Gaycken: Es wird zum Beispiel keine Technologie von außerhalb Europas verwendet, weil man fürchtet, dass die Dienste anderer Staaten durch irgendeine Hintertür mitlesen könnten. Dadurch hinken wir aber technologisch immer hinterher. Im Moment finden Sie zum Beispiel keine sicherere Cloudlösung als Amazon Web Services. Auch Nachrichtendienste geben zu, dass sie da nichts Besseres bauen können.
Was doch ziemlich verwunderlich ist.
Gaycken: Nicht unbedingt. Die Firmen im Silicon Valley sind unglaublich agil, sie haben im Gegensatz zu staatlichen Stellen auch keine großen bürokratischen Strukturen, die sie durchfüttern müssen. Dafür haben Sie ein inhärentes Interesse daran, keine Sicherheitslücken zuzulassen, denn solche Schwächen sprechen sich sehr schnell herum und schaden dem Geschäft. Die Vorstellung, dass das Militär und die Geheimdienste die Speerspitze der technologischen Entwicklung sind, trifft heute absolut nicht mehr zu, auch in den USA nicht. Selbst das Pentagon kann mit dem Budgets von den führenden High-Tech-Unternehmen nicht mithalten.
Wenn staatliche Stellen schlecht geschützt sind, weil ihnen das Geld fehlt, gilt dann der Umkehrschluss, dass es in der Industrie besser aussieht?
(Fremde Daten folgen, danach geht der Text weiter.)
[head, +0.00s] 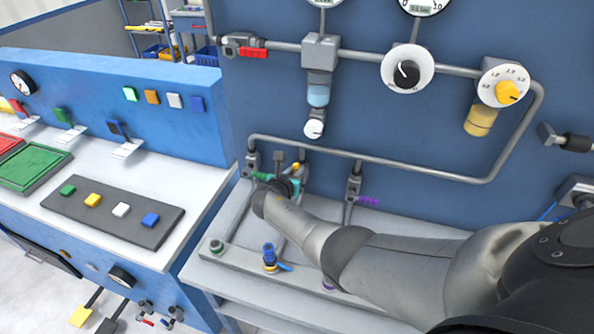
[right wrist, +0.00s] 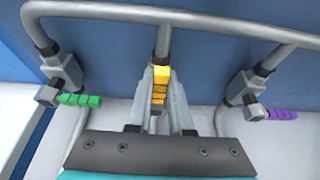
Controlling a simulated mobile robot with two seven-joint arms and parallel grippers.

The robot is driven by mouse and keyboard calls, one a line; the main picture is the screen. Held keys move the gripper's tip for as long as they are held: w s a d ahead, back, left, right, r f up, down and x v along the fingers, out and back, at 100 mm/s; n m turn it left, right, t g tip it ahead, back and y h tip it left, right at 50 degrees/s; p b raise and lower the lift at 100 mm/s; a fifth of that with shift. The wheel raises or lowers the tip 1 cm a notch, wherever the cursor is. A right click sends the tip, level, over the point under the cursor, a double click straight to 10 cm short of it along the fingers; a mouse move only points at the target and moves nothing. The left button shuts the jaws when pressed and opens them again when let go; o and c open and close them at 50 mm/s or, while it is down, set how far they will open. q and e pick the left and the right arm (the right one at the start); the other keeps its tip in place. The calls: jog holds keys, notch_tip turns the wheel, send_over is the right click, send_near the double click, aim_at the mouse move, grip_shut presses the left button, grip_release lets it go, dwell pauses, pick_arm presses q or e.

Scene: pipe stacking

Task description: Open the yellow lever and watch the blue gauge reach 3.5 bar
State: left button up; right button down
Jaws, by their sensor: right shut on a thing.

Gaycken: Nein, denn die Industrie bekommt auch nicht die Leute, die sie braucht. Wenn ein großer Dax-Konzern 200.000 Angestellte und 300.000 Rechner hat, dann reichen selbst 200 Spezialisten nicht aus, um das Unternehmen auch nur in den Kernbereichen abzusichern. Diese 200 Spezialisten gibt es aber sowieso nicht. In dieser Hinsicht haben es autoritäre Regime leichter. In Russland oder China werden die Top-Leute von der Universität weg engagiert. Die haben gar nicht die Möglichkeit für das Silicon Valley zu arbeiten oder ein Start-Up zu gründen.
Sehen Sie Branchen, die im Moment besonders durch Cyberangriffe gefährdet sind?
Gaycken: Was im Moment zu befürchten ist, sind Angriffe auf kritische Infrastruktur, auf Finanzziele und auf Ziele, die gut sichtbar sind. Es ist außerdem damit zu rechnen, dass es Angriffe sein werden, die zwar staatliche Akteure im Hintergrund haben, aber eine Interpretation als krimineller Akt zulassen. Denn im Moment will Russland nicht mit offenen Cyber-Angriffen eskalieren.